Sermones de laudibus sanctorum
Will your idea fit into a margin? If not, it might need a re-write. Image courtesy of Burns Library, Boston College/Flickr/Creative Commons

The medieval concept of writing and authorship was very different to our own. Today, when someone writes a book, composes a song or creates a piece of artwork, they are protected by copyright law and attributed for their work.

But in the Middle Ages, some authors were known as ‘compilers’ – people who assembled books according to personal interests – revealing a very different concept of authorship as something done in collaboration with others.

Medieval manuscripts were also the site of collaboration between writers and readers in the form of marginalia: annotations within the margins of a manuscript that usually contain the authors’ thoughts and interpretations of the text. The equivalent of what we see today in the tattered copies of Romeo and Juliet that line student lockers and high-school English shelves.

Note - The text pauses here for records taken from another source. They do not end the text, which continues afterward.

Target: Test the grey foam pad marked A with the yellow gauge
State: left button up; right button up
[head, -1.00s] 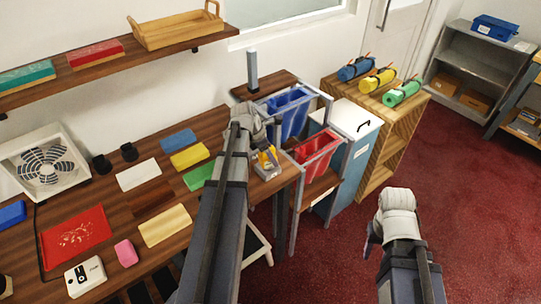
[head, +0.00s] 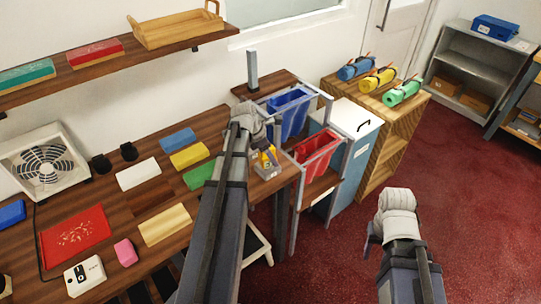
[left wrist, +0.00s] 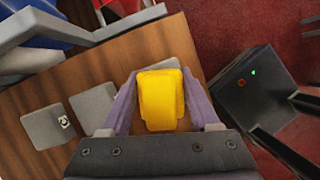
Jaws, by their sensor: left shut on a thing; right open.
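My left gripper (left wrist: 160,110) is shut on the yellow gauge (left wrist: 158,92), holding it over the counter's right end. In the head view the gauge (head: 269,155) is partly hidden by my left arm. Grey foam pads lie below: one at the left (left wrist: 42,127) with a small mark that I cannot read surely, a middle pad (left wrist: 92,106), and another pad (left wrist: 171,64) mostly hidden behind the gauge. I cannot tell which is A, nor whether the gauge touches a pad. My right gripper (head: 371,236) is open and empty over the red floor.
A metal frame with blue (head: 290,110) and red bins (head: 318,151) stands close beyond the counter's end.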

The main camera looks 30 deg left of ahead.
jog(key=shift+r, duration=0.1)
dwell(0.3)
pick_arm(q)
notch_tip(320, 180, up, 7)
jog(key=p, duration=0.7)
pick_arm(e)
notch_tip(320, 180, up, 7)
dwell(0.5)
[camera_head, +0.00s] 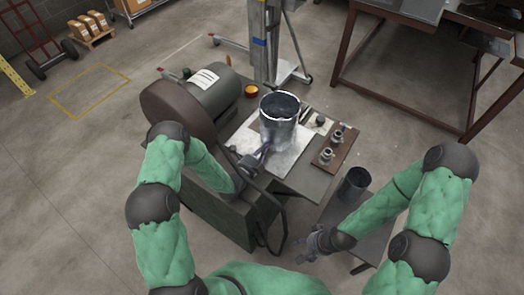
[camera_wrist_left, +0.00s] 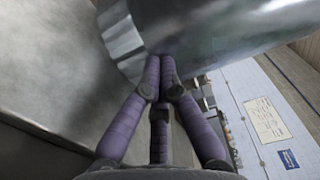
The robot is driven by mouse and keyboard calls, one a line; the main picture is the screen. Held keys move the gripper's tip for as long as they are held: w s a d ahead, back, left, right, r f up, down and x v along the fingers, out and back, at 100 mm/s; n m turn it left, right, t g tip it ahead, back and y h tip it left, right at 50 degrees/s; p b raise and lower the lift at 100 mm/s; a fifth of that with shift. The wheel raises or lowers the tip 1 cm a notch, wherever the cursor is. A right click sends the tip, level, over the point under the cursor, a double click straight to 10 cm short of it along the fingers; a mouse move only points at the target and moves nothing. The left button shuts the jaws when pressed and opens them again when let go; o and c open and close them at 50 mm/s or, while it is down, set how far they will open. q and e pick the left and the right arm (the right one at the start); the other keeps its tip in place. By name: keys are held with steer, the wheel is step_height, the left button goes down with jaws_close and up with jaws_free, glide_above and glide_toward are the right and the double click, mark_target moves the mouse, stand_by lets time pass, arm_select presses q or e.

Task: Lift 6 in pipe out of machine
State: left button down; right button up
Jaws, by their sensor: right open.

But last week, while examining a 15th century manuscript at university, it occurred to me that no matter how different our ideas of authorship might be, some things at least, haven’t changed since the Middle Ages.

Namely, the problem of space.

You don’t have much space to compose an essay in a margin, just in the same way that 140 characters on Twitter isn’t designed to produce a novel. But margins and Twitter both force you to get to the point.

So, when stuck on identifying what you’re trying to say, think about using Twitter as a writing resource. Ask yourself how you would frame your idea in 140 characters.

If that doesn’t work, draw yourself a margin and annotate your thoughts within just that tiny space. You may be surprised by how helpful a simple margin can be.